** BEGIN Records for processing **
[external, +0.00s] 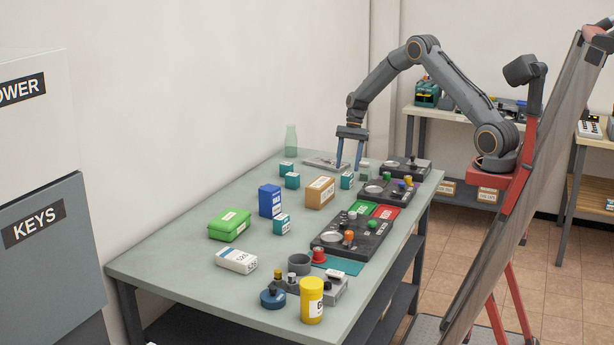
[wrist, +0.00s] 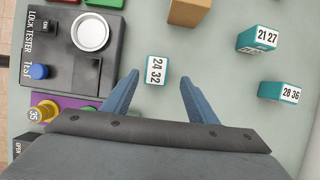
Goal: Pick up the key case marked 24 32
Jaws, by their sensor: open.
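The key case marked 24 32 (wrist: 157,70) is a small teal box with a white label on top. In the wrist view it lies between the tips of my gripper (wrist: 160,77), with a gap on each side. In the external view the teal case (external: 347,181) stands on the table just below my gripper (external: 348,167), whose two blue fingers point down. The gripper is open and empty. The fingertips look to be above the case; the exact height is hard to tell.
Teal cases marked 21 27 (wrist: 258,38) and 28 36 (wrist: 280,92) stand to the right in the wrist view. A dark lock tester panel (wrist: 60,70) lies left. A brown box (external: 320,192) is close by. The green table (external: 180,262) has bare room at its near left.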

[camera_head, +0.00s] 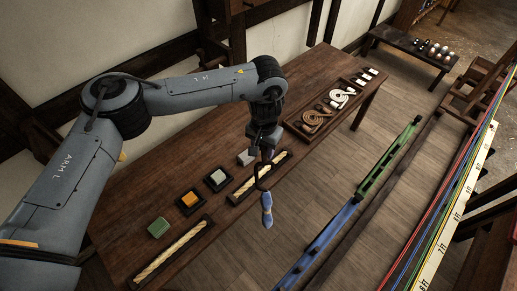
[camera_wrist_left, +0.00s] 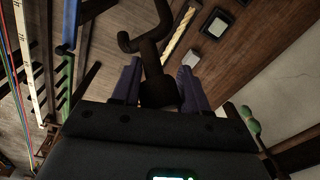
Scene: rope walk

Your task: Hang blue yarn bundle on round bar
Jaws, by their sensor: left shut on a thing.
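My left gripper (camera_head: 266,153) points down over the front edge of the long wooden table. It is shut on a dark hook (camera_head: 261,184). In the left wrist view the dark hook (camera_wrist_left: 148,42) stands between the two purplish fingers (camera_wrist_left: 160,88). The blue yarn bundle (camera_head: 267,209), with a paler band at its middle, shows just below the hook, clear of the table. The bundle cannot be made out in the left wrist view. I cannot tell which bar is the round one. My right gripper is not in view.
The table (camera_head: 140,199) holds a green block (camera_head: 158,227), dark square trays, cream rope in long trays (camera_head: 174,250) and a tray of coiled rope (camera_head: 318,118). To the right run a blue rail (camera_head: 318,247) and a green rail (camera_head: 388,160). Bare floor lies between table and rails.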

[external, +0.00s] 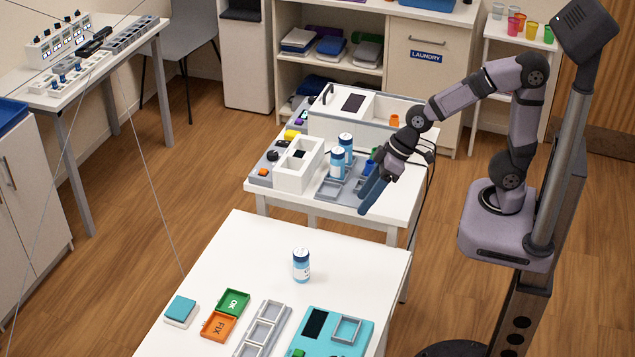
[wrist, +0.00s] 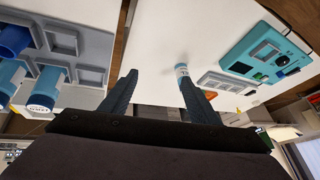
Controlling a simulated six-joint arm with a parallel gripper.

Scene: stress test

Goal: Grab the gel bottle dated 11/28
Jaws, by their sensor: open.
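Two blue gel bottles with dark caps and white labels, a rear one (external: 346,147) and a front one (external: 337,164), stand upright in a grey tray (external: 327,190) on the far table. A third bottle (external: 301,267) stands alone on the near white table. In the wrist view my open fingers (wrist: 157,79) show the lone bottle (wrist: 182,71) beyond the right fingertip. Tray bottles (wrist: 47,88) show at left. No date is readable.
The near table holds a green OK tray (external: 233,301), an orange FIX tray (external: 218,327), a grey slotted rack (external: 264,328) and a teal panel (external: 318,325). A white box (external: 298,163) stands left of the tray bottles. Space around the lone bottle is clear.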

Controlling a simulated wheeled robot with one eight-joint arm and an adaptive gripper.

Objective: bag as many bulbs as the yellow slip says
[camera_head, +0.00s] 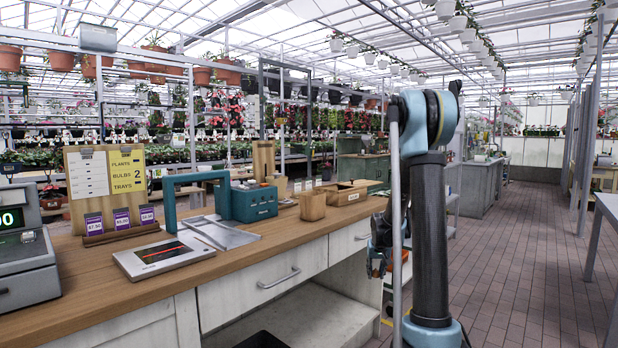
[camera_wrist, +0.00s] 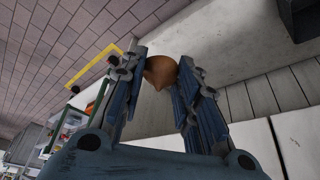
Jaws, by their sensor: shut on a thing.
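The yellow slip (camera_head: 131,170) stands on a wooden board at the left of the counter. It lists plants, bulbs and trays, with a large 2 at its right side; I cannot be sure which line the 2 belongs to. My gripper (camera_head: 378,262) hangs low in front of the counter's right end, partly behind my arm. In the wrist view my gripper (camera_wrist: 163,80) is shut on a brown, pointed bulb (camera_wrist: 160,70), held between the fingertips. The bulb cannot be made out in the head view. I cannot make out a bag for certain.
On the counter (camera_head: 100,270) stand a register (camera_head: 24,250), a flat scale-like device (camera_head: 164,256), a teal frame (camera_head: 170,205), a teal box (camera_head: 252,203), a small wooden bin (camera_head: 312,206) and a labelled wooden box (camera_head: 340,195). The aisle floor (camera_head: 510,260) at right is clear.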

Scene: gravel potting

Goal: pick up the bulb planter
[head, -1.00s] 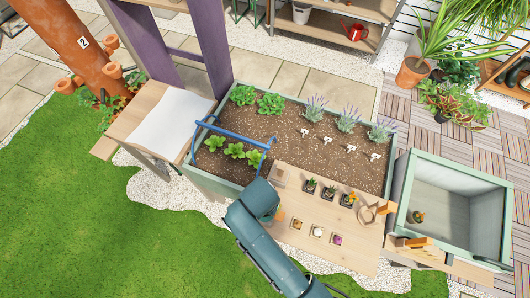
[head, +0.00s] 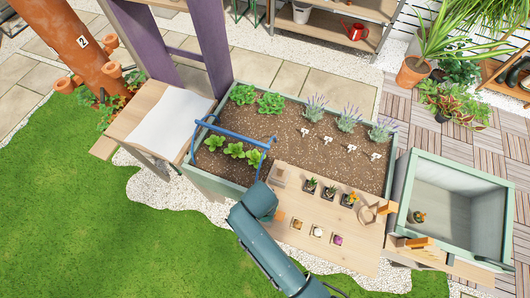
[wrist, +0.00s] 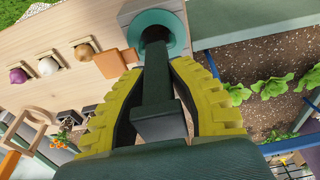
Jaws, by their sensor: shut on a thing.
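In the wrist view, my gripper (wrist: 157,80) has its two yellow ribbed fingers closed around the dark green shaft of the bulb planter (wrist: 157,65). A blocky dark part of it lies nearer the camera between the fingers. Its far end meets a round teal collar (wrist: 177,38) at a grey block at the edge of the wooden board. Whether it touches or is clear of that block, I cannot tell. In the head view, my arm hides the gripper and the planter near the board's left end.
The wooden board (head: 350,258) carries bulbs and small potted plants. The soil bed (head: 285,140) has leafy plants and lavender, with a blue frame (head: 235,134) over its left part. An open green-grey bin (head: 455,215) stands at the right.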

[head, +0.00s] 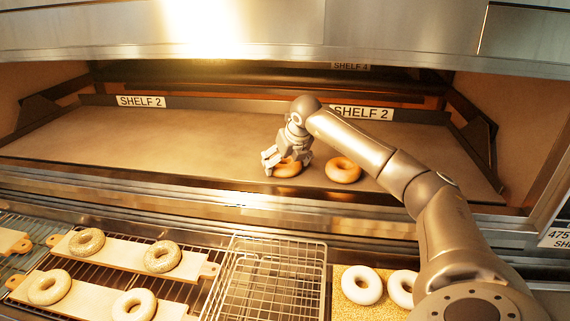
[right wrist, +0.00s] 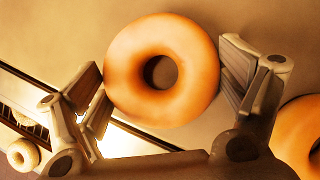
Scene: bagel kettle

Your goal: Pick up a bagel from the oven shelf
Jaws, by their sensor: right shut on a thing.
** END Records for processing **
** BEGIN Records for processing **
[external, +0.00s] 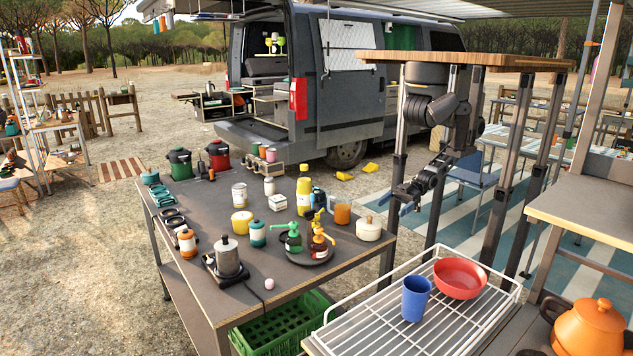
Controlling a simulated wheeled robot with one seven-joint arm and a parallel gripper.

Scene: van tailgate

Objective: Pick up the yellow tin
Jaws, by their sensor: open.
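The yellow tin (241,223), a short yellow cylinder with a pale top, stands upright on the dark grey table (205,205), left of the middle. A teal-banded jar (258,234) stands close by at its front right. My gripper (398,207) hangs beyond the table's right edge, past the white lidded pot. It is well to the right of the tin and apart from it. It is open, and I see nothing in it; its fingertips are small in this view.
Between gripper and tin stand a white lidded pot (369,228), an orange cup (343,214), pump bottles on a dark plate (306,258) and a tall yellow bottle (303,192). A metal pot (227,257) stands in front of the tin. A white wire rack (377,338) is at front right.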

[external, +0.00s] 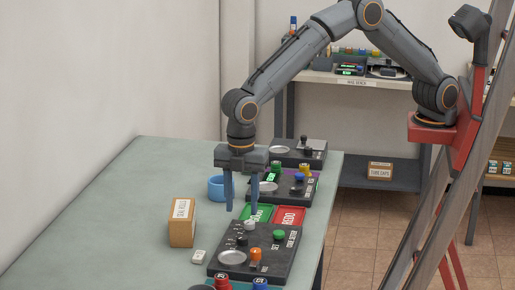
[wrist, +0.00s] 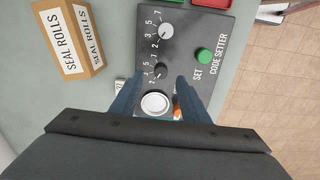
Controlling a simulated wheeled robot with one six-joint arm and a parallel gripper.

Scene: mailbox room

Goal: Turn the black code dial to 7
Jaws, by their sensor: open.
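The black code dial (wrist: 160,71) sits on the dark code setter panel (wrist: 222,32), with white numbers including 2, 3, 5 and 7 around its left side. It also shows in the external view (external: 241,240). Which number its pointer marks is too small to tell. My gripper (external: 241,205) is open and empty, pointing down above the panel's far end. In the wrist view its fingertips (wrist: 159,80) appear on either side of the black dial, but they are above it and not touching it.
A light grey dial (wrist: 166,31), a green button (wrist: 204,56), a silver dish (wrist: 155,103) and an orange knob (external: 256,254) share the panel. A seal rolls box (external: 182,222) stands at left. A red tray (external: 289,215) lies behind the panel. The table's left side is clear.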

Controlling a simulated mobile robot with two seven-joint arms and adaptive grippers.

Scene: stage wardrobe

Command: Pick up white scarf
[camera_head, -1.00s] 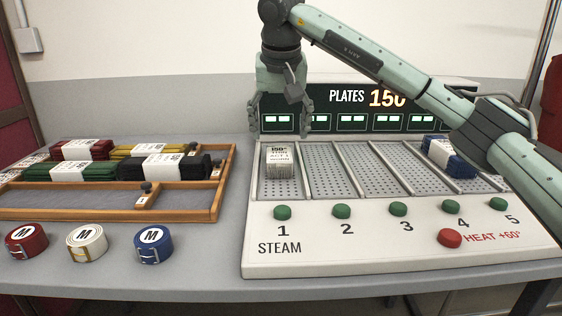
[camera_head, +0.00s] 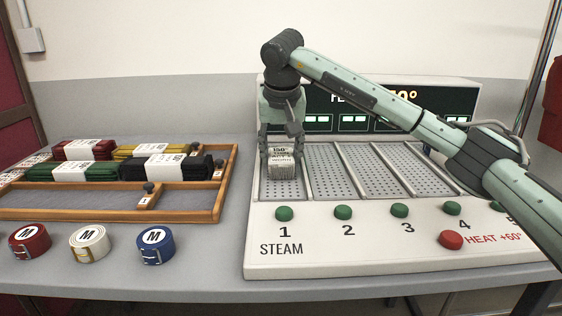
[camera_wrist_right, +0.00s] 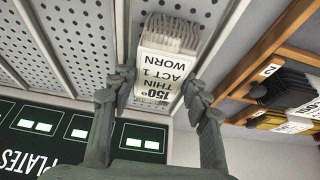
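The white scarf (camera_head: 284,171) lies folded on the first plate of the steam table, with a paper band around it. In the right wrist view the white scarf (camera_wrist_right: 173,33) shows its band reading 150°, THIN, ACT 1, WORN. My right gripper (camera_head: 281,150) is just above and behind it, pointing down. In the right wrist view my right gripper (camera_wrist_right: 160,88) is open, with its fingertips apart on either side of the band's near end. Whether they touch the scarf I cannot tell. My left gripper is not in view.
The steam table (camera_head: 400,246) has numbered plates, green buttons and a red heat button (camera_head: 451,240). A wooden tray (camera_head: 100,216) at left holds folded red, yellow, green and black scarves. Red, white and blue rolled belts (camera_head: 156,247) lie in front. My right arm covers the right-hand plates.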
** END Records for processing **
§ Exercise description
Pull every line containing the word "Objective" out of the entries above.

§ Result
Objective: bag as many bulbs as the yellow slip says
Objective: Pick up the yellow tin

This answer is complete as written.